* [Dataset excerpt]:
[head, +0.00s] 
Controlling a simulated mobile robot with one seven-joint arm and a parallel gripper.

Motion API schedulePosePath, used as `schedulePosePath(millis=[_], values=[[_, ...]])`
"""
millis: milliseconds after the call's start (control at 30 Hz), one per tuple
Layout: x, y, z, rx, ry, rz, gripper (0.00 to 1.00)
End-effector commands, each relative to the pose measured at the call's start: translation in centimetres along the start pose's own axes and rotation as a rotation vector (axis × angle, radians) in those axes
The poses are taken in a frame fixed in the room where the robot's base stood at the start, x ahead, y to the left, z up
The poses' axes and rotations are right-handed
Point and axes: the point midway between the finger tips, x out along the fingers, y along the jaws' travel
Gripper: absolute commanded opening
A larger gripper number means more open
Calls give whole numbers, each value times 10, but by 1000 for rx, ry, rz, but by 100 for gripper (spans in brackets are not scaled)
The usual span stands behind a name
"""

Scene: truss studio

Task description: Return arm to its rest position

* [Requirement]:
Where a line holds "poses", copy it out.

* [Exercise solution]:
The poses are taken in a frame fixed in the room where the robot's base stood at the start, x ahead, y to the left, z up
The poses' axes and rotations are right-handed

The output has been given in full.